§ OBJECTIVE
Every line that contains "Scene" counts once; give the total number of such lines, with no other words.

+++

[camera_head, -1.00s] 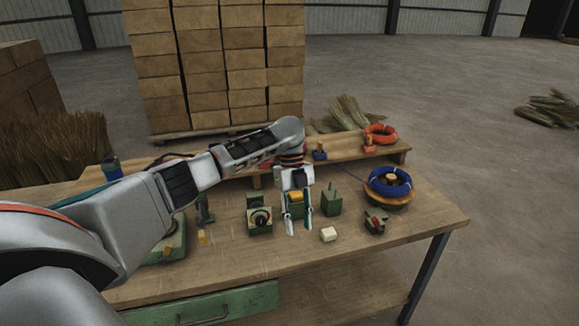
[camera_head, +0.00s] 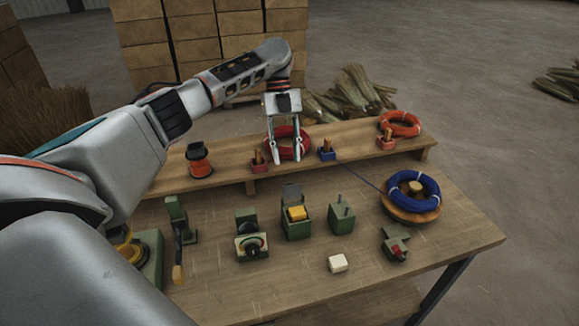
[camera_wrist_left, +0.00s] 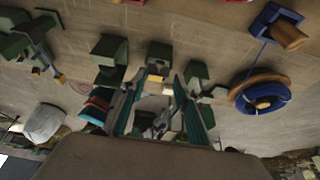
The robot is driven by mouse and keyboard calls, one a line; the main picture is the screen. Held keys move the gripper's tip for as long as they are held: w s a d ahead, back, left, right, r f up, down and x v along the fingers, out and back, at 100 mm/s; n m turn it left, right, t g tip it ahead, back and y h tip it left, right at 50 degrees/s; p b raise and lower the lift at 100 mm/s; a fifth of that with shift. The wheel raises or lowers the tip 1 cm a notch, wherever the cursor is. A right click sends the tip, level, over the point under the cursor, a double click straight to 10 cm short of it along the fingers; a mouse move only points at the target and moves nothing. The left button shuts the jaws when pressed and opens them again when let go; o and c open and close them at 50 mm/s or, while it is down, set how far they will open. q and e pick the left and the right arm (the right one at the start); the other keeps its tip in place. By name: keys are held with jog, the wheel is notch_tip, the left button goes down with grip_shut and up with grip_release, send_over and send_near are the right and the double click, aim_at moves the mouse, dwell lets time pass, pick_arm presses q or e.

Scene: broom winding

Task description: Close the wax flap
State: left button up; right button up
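A green wax box (camera_head: 297,229) stands in the middle of the workbench with a yellow wax block (camera_head: 297,213) in it. Its green flap (camera_head: 292,193) stands upright at the back edge, so the box is open. My left gripper (camera_head: 289,158) is open and empty, fingers pointing down. In the head view it appears above and behind the box, in front of the raised shelf, and does not touch the flap. The left wrist view shows its two fingers (camera_wrist_left: 160,108) spread apart. My right gripper is not in view.
A green dial unit (camera_head: 250,241) stands left of the box and a green block with pins (camera_head: 341,216) right of it. A white block (camera_head: 338,263) lies in front. A blue cord coil (camera_head: 412,191) sits at right. The raised shelf (camera_head: 226,173) runs behind.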

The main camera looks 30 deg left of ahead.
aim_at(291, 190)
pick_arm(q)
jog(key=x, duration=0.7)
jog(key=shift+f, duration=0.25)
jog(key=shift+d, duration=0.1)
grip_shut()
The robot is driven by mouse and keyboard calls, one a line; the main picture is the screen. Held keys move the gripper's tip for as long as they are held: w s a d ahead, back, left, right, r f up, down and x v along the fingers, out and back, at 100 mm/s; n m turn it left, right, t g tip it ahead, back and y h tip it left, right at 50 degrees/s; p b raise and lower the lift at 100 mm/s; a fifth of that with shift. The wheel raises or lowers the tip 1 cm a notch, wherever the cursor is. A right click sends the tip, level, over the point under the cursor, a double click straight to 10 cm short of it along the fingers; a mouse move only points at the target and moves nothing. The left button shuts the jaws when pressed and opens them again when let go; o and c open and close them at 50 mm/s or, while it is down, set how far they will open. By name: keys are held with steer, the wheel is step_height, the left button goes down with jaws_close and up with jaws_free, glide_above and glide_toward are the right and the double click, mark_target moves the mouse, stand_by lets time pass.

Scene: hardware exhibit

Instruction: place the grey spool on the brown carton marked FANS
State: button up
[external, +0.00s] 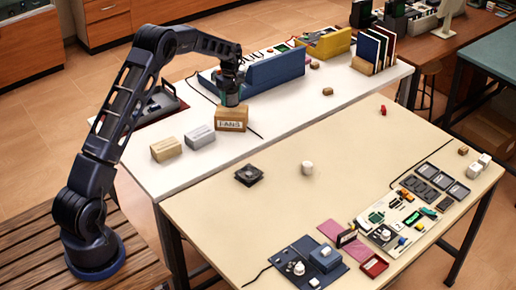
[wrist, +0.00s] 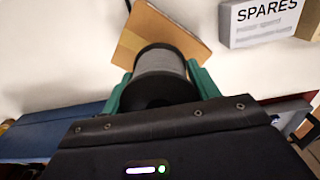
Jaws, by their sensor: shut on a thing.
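The brown carton marked FANS (external: 231,119) stands on the white table in the external view. Its brown top also shows in the wrist view (wrist: 180,30), behind the spool. The grey spool (wrist: 160,65) with dark ends is between the green fingers of my gripper (wrist: 160,88) in the wrist view. My gripper (external: 230,97) is shut on the spool, directly over the carton in the external view. I cannot tell whether the spool touches the carton top; the arm and fingers hide the contact.
A grey carton marked SPARES (wrist: 262,20) stands close by, also in the external view (external: 200,137), with a tan carton (external: 166,149) beside it. A blue bin (external: 276,70) is just behind the gripper. A black fan (external: 249,175) lies on the beige table.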

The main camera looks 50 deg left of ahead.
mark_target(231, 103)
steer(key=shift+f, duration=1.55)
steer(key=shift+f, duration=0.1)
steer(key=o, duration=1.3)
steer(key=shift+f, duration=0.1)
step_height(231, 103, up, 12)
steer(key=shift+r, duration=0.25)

+++

§ WORKED ANSWER
2